The Hong Kong show continues to feature mostly well-established artists, including some of the biggest names associated with the Progressive Artists’ Group (PAG) such as Husain and F.N. Souza. These artists, whose works heralded a new internationalism in Indian art, remain the most in demand, as shown by the prices for their artwork. The two most expensive Indian pieces of art sold at auction were both by PAG-affiliated artists: Untitled (1995) by V.S. Gaitonde and Birth (1955) by Souza, which both fetched over US$4 million in 2015.

Untitled (2003) by M.F. Husain. Photo: Sanchit Art

The exhibition also features artists from a range of other schools and styles. There are paintings that draw directly from Indian traditions, such as one of the Hindu gods Radha and Krishna by Calcutta artist Subhaprasanna, and Dipak Banerjee’s Gautam Buddha (2014).

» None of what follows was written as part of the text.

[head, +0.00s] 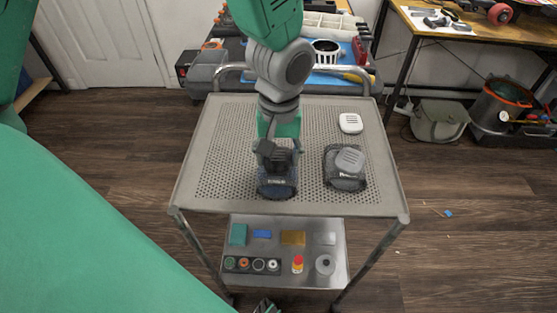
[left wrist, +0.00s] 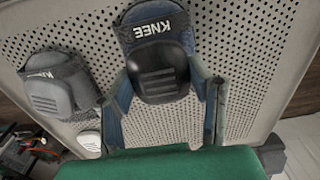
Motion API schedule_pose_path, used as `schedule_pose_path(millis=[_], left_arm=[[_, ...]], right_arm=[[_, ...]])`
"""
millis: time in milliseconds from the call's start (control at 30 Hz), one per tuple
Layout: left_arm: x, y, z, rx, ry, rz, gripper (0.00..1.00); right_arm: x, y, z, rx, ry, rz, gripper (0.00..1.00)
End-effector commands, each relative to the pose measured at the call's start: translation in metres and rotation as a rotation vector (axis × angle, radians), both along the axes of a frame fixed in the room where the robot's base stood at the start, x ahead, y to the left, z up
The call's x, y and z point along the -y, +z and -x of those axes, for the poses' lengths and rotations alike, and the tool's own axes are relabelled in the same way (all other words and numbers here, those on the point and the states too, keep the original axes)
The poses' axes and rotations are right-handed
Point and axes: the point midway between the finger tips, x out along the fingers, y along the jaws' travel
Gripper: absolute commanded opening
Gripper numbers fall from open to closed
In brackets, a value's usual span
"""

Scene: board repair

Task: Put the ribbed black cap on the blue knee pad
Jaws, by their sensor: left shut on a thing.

This year also marks a conscious attempt to encourage collectors to look beyond mature artists, as curator Arun Ghose explains.

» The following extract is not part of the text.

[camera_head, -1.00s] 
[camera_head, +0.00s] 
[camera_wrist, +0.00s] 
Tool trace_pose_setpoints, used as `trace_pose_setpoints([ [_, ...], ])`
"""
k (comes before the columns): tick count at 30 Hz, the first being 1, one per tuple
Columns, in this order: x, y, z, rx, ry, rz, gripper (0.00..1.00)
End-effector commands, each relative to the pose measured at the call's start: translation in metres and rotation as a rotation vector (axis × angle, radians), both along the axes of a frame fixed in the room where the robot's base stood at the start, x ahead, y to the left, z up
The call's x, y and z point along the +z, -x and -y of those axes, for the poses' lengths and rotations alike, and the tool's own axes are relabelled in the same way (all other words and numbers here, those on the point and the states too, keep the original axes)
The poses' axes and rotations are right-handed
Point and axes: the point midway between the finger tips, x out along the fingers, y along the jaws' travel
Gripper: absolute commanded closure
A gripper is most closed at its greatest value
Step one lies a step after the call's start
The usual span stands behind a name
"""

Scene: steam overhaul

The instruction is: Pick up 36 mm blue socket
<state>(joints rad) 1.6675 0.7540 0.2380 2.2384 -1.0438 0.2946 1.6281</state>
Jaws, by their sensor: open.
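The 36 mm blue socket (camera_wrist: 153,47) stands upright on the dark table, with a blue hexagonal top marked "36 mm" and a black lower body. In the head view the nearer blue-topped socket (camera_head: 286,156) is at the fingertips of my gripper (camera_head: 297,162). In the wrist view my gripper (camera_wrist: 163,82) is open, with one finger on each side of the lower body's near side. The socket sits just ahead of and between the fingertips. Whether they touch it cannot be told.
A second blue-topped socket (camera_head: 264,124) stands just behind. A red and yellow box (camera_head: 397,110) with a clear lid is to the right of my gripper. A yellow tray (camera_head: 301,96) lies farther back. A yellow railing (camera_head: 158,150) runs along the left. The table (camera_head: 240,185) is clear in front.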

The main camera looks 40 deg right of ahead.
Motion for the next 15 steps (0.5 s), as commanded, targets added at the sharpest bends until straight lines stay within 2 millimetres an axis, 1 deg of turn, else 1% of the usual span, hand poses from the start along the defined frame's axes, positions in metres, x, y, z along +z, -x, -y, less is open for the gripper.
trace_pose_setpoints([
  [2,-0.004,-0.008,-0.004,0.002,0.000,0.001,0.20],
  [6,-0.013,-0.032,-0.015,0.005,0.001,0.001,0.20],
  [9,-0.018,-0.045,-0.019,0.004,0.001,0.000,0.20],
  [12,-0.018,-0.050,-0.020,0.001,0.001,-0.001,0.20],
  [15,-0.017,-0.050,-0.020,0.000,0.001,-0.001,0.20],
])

“We are trying to establish a visual link between the modern Indian masters and up-and-coming artists today,” he says. “We have seen strong demand for well-established artists in Hong Kong in the past, especially names that do well in auctions, but we are hoping to introduce collectors here to what is happening in the Indian art scene today.”

Ghose also hopes that – with the prices for older masters increasingly out of reach for most art lovers – the more affordable new works on show by younger artists including Neeraj Goswami and Maya Burman can entice more international collectors to consider buying Indian art.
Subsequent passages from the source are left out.